Faktor keempat adalah sistem pendistribusian anggaran yang selama ini selalu semrawut.  Kesemrawutan pendistribusian anggaran berakibat banyaknya dana yang bocor, tidak sampai ke sasaran, dan bahkan beberapa tidak terserap.  Kenaikan anggaran pendidikan 2012 menjadi Rp 286 triliun harus diiringi dengan perbaikan mekanisme penyaluran agar cepat, tepat guna, serta tepat sasaran.

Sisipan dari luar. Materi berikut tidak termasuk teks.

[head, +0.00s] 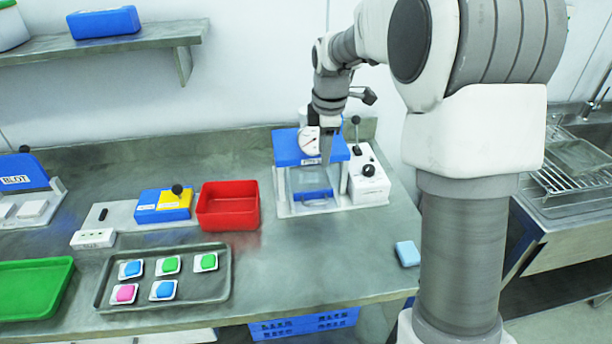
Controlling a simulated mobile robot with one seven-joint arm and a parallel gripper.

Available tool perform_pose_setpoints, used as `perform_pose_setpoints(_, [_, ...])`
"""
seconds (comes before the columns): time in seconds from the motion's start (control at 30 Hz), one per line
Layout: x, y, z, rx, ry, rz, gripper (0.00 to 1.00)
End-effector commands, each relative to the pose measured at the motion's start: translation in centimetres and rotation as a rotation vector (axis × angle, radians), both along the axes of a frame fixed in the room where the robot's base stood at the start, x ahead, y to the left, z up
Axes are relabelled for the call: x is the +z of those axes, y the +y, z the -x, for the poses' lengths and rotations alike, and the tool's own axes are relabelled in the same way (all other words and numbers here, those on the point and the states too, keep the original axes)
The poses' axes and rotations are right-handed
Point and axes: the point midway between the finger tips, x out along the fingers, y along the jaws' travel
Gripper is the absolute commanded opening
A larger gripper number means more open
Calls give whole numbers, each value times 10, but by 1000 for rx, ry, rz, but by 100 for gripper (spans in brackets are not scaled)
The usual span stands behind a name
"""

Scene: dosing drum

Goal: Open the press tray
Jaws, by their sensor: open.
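The press (285,147) stands at the back of the steel counter, with a blue top, a round gauge and a pale frame. Its tray (312,193) shows low between the side walls, blue in part, with a loop-like handle (322,204) at the front. The tray looks pushed in, but I cannot tell exactly how far. My gripper (326,160) points down at the press's blue top, above the tray and handle. It is open and holds nothing that I can see. The arm hides part of the press top, and the fingertips are small in this view.
A white control box (368,187) with a black knob and levers adjoins the press on the right. A red bin (228,206) is to the left. A grey tray (210,285) holds several coloured pads. A light-blue block (407,253) lies near the right edge. Counter before the press is clear.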

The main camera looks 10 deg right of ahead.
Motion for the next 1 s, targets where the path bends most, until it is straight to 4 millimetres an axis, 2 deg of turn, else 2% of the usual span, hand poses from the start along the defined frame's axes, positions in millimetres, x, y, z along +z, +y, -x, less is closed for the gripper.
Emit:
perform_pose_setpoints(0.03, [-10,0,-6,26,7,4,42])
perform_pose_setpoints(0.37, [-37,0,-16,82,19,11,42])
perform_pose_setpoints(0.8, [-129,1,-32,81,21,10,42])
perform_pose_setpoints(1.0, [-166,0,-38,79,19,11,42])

Dengan begitu efektifitas, keterserapan anggaran, dan kemungkinan kebocoran anggaran di lapangan bisa dihilangkan.  Memang diperlukan kerja keras untuk semua itu, namun harus tetap dimulai.


 

Masih banyak faktor sebetulnya, namun tak akan penulis beber semua.  Yang jelas kita semua berkewajiban untuk meningkatkan kualitas pendidikan bagi anak-anak bangsa.  Masyarakat punya kewajiban mengawal dan mengawasi proses penggunaan anggaran yang dilakukan oleh dinas pendidikan dan sekolah-sekolah.  Masyarakat juga berhak untuk mengusulkan hal-hal terkait sistem pengajaran di sekolah, kebijakan sekolah yang menyimpang (pungli, pungutan buku, dll.) juga patut diprotes atau bahkan dilaporkan ke atasan yang lebih berwenang.  Dengan partisipasi aktif masyarakat, maka sedikit demi sedikit suatu hari nanti, kita dapat mengurai benang kusut pendidikan di Indonesia.

Tidak ada komentar:

Posting Komentar

ans!!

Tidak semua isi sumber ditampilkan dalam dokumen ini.